How hard do you think it is to say to God, “If I have done anything wrong…” let them give me the punishment I deserve?
How is finding a wife finding a treasure?
1 Chronicles 5.18-6.81; Acts 26.1-32; Psalm 6.1-10; Proverbs 18.20-21
All along Paul’s journey from initial arrest to final imprisonment in Rome, we hear different officials comment: “He has done nothing worthy of arrest” or “He could have been set free, had he not appealed to Caesar.” Obviously, it is purely speculation, but how do you think the gospel spread would have been affected had Paul NOT appealed to Caesar and taken his trip to Rome?

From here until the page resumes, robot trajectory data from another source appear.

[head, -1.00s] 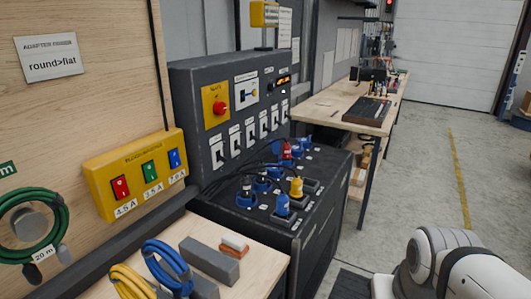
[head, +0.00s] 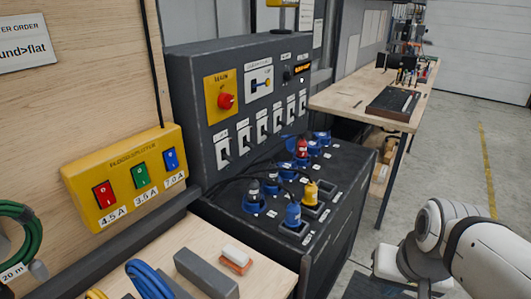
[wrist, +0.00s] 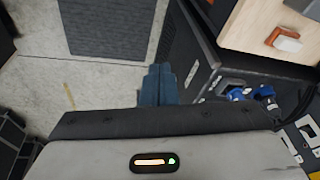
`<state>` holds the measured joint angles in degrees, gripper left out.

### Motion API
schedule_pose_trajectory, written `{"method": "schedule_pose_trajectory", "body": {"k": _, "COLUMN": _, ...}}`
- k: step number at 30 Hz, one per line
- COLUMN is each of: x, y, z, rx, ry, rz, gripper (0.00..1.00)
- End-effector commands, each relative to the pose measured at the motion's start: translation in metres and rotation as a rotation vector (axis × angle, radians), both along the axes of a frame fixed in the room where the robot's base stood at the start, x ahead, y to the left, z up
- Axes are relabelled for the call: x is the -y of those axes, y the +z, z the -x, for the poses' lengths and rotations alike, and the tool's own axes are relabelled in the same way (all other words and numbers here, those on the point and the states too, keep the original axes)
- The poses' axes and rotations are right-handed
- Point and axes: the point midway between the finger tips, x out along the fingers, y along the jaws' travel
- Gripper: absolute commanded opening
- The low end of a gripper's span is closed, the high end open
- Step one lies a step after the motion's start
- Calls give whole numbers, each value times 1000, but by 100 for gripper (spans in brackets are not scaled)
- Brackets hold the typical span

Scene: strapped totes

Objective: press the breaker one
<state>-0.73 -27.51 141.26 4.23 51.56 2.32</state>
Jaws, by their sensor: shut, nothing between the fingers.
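A dark grey panel (head: 184,75) stands at the centre of the head view. It carries a row of several breakers, white plates with black levers. The nearest, leftmost breaker (head: 222,149) is in plain view; the small labels above the row are too small to read. In the wrist view my gripper (wrist: 160,76) has its two fingers together with nothing between them, above the floor beside the dark cabinet. In the head view my arm is at the lower right, well apart from the breakers, and the fingers do not show.
Below the breakers a dark cabinet top holds blue, red and yellow plugs (head: 311,190) and cables. A yellow box (head: 140,195) with red, green and blue switches is at left. A red main knob (head: 226,101) sits above the breakers. Floor (head: 440,180) is clear at right.

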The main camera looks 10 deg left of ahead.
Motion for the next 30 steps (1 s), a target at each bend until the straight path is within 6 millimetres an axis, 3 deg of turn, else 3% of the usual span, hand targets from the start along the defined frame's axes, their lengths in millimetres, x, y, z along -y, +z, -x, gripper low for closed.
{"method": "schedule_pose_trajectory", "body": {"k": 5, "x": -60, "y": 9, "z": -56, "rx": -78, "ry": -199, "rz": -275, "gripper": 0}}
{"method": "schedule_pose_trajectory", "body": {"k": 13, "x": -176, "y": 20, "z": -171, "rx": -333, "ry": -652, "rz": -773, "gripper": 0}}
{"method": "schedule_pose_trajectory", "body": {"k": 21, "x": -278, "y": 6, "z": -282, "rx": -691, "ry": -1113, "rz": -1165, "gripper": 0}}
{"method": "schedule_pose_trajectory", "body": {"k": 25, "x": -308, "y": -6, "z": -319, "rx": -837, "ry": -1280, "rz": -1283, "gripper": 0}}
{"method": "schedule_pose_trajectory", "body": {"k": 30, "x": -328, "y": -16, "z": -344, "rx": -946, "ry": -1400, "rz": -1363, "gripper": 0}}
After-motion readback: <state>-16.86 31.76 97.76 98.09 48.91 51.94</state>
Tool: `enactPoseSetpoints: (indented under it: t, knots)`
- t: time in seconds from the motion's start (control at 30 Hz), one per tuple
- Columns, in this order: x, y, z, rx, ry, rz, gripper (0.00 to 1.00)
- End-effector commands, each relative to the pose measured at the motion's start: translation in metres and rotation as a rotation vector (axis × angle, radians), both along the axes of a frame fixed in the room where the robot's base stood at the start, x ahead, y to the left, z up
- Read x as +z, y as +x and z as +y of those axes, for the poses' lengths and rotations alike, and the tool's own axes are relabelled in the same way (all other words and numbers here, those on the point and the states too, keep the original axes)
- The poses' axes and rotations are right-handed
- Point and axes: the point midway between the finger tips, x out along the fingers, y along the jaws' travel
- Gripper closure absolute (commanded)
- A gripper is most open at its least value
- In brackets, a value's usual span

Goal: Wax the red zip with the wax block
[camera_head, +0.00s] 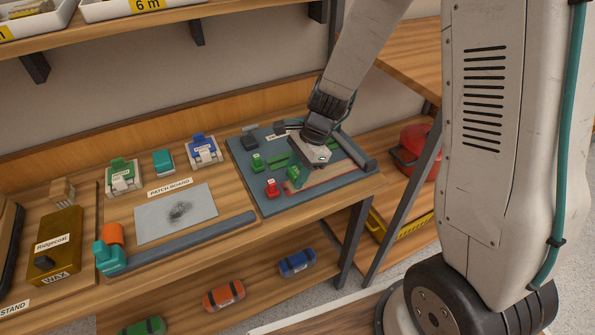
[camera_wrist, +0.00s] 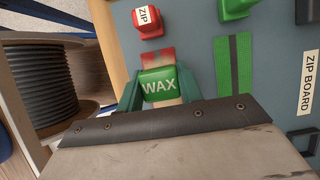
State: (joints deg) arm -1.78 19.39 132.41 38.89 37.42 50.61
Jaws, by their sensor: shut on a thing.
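My gripper (camera_head: 298,172) is over the blue-grey zip board (camera_head: 262,204), shut on the green wax block (camera_wrist: 160,84). In the wrist view the block, lettered WAX, sits between my two teal fingers. A short end of the red zip (camera_wrist: 157,54) shows just beyond the block, in line with it. More of the red zip (camera_head: 325,185) runs to the right of my gripper in the head view. The block is low over the zip, but I cannot tell whether it touches. A red block labelled ZIP (camera_wrist: 148,22) stands past the zip's end.
A green zip (camera_wrist: 234,65) lies beside the red one, with a green block (camera_head: 257,163) at its end. A grey bar (camera_head: 355,153) edges the board's right side. The patch board (camera_head: 176,213) lies left. A black ribbed roll (camera_wrist: 42,80) shows beyond the table edge.

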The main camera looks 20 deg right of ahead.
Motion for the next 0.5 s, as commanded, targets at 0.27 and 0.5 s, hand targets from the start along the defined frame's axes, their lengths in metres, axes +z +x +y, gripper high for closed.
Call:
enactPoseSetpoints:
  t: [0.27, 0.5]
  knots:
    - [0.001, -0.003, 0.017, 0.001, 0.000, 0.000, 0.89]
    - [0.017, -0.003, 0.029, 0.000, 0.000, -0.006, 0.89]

We discover many capable warriors in the book of Chronicles, but also discover these same warriors were unfaithful to God. Why does it not matter how powerful you are if you are not faithful to God? How do we try to use our power to overcome faithfulness?
Why would it have been nice to have such a clear and specific call to ministry such as the one Paul had?
Why do you think the psalmist was facing God’s anger? Why do you think he deserved God’s compassion?
What are the consequences the one who loves to talk reaps?
1 Chronicles 4.5-5.17; Acts 25.1-27; Psalm 5.1-12; Proverbs 18.19
Have you ever found yourself in the middle of a situation where you were being called upon to judge an incident in which you could find no wronged parties? (For some reason I can imagine a teacher would be put in this situation often with students.) Such was the position of Festus as he tried to determine a charge against Paul to send on to the Emperor. What is the best way to act in such a situation?
Why do you think the writer of the genealogy in 1 Chronicles chose to add more detail about certain groups of people (they were craftsman, they were potters, etc.)?
What does it tell you about the Jew’s charge against Paul that they tried to ambush and kill him at every turn rather than let Paul’s time in the court system run it’s course?
Why do people who take refuge in God have reason to rejoice?
How have you seen or experienced times when arguments separated friends? What are possible ways to resolve these separations?